Would I say there will never, ever be another financial crisis? You know probably that would be going too far, but I do think we’re much safer, and I hope that it will not be in our lifetimes and I don’t believe it will be. [emphasis added]

I disagree with almost every word in those two sentences, but my belief is less important than Chair Yellen’s. If she really believes this, then she is oblivious to major instabilities that still riddle the financial system.

That’s very worrisome.

Central Bankers Have Hit a Brick Walk That They Have Built Themselves

The present challenge arose because our central bank monetary heroes allowed QE, ZIRP, and in some places NIRP to go on far longer than was wise

These measures may have been necessary in 2008 and for a short period afterward. But these policies should not have stayed in place, much less been expanded, for 7–9 more years.

Yet they were.

At least, our central bankers are talking about the problem. Their new buzzword is policy normalization. Everyone (except the Bank of Japan) agrees that abnormality has outlived its usefulness.
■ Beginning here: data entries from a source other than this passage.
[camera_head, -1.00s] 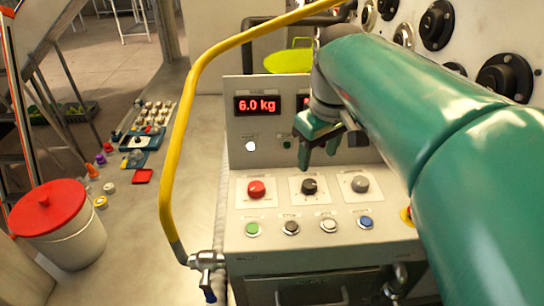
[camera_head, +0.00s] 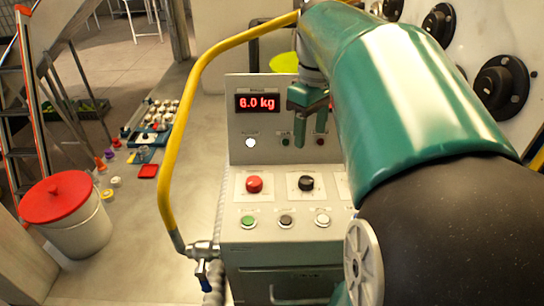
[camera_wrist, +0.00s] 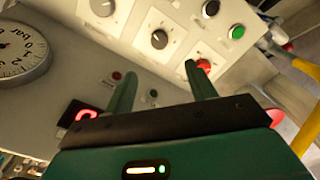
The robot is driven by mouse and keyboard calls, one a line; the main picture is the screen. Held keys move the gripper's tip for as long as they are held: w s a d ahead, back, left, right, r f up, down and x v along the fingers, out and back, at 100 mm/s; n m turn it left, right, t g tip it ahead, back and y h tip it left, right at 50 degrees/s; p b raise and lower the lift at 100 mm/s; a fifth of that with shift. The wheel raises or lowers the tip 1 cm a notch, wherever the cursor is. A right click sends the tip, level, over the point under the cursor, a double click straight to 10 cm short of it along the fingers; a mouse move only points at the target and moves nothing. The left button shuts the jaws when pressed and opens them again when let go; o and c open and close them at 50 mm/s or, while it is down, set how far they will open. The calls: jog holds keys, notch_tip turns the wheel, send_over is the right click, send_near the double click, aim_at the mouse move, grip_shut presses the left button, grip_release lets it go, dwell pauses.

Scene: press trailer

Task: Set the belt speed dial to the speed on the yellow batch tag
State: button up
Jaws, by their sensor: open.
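The sloped control panel (camera_head: 285,238) holds a red knob (camera_head: 254,184) and a black knob (camera_head: 306,183) with a pointer. In the wrist view a grey knob (camera_wrist: 103,7) follows the dark knob (camera_wrist: 160,39) and the red knob (camera_wrist: 204,66); in the head view my arm covers it. The knob labels are too small to read, so I cannot tell which is the belt speed dial. No yellow batch tag can be made out. My gripper (camera_head: 311,137) is open and empty, in front of the upright panel above the black knob, apart from the knobs; its fingers show in the wrist view (camera_wrist: 159,76).
Green, dark and white buttons (camera_head: 285,222) line the panel below the knobs. A red display (camera_head: 257,103) reads in kg. A yellow curved rail (camera_head: 175,150) rises left of the panel. A red-lidded bin (camera_head: 62,208) stands left. A pressure gauge (camera_wrist: 20,52) shows in the wrist view.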

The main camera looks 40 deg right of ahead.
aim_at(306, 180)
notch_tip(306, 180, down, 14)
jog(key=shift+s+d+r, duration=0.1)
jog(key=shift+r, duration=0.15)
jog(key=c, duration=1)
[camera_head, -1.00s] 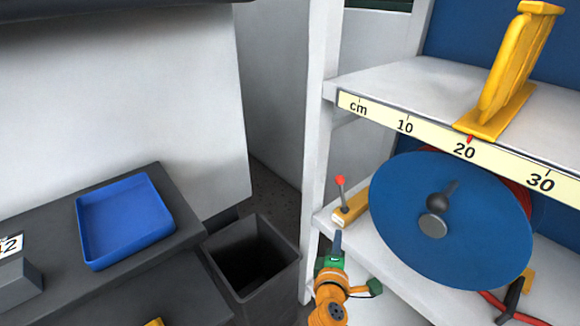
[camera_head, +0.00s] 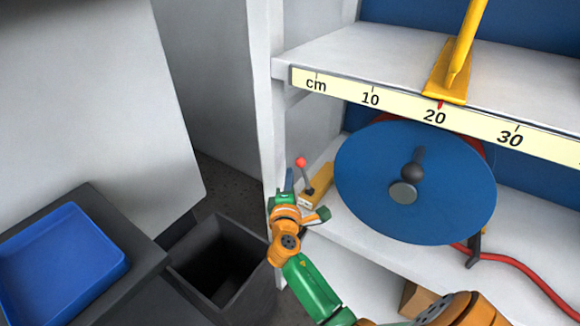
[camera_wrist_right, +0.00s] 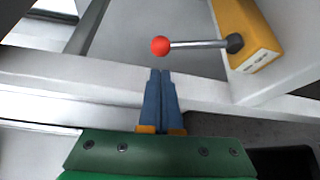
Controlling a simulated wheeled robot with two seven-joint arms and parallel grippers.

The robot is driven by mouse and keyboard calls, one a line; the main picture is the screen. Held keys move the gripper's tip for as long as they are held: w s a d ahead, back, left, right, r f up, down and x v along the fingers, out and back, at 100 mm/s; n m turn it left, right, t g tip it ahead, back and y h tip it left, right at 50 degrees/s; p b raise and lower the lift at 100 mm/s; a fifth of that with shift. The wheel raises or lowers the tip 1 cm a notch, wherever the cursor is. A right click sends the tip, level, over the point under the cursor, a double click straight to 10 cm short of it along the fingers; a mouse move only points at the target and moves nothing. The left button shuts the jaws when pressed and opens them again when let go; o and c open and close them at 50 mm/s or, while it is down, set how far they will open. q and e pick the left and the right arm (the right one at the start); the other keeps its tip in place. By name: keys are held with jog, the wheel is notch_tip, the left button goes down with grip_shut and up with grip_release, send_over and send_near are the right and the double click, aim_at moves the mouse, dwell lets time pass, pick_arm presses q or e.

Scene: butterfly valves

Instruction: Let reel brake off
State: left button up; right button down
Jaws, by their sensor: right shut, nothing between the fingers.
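The blue reel (camera_head: 410,200) stands on the lower shelf, with a dark knob and grey hub on its face. Left of it is the brake, a yellow block (camera_head: 318,186) with a grey lever ending in a red ball (camera_head: 300,162). The lever leans up and left. My right gripper (camera_head: 287,180) is shut and empty, just left of and below the lever. In the right wrist view, its blue fingertips (camera_wrist_right: 161,75) are together just below the red ball (camera_wrist_right: 160,46), apparently apart from it; the lever runs right to the yellow block (camera_wrist_right: 247,38). My left gripper is not in view.
A white shelf post (camera_head: 265,110) stands close to my right gripper. The upper shelf carries a cm scale (camera_head: 435,115) and a yellow stand (camera_head: 450,80). A red hose (camera_head: 520,268) lies right of the reel. A dark bin (camera_head: 215,265) and blue tray (camera_head: 62,265) are at left.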

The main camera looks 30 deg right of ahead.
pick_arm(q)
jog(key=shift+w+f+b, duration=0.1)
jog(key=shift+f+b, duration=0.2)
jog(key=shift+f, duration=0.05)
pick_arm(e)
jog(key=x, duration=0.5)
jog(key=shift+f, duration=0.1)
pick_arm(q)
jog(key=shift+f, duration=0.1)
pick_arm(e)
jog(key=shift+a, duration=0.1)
However, solutions are difficult when that first timid step runs you smack into a brick wall that you yourself built because you waited too long to act.

The Fed, the ECB, and the Bank of England have waited four years too long. Now they are finally tightening in a strange combination of caution and boldness. Each passing month makes them less cautious and more aggressive.

Like kittens, they venture out from their mother gingerly at first but soon are romping underfoot and destroying furniture.

That may be an amusing analogy, but reality is not amusing at all. The four largest central banks together have about $13 trillion on their balance sheets (see the chart below), a large portion of which they believe needs to roll off.

Removing it without breaking something important will not be easy.

Implications Are Dire and Global

The parlous state of the economy is not just an American problem, or a European or UK or Japanese or Chinese one. It is global.

I wonder whether Janet Yellen truly appreciates the degree to which Federal Reserve policy affects the entire world. Like it or not, the US dollar is the entire planet’s ultimate medium of exchange.

One way or another, almost every financial transaction eventually settles in dollars. China and others would like to change that. Maybe they’ll succeed someday, but it won’t be this year or next.

That being the case, the way Fed policy impacts the dollar could make the inevitable crisis much worse. Looking only at the US, there’s a strong case for raising—oops, I mean “normalizing”—rates.

Going to even 2% or 3% won’t kill our economy. But hiking rates will likely create other victims whose problems will soon become our problems, too.

Think of all the dollar-denominated debt owed by various emerging-market governments and businesses. Higher US rates will strengthen the dollar and make that debt costlier to service, almost certainly causing some defaults.

In today’s highly leveraged markets, the pain caused by those defaults will quickly spread to lenders in Europe, Japan, and the US.

You might respond that more stringent capital requirements mean today’s banks are better able to withstand such scenarios. That’s partly true. Yes, they pass the Fed’s stress tests, but the Fed can’t test every possible adverse scenario. Generals always fight the last war. The next crisis probably won’t originate in residential mortgage loans. It will come from somewhere else, and we have no idea whether the banks are actually ready for it.

You and I can’t control whether banks are ready, but we can control whether we are ready. I’m convinced myself beyond any doubt that a crisis of historic proportions is once again bearing down on us. We may have little time to prepare.

We definitely have no time to waste.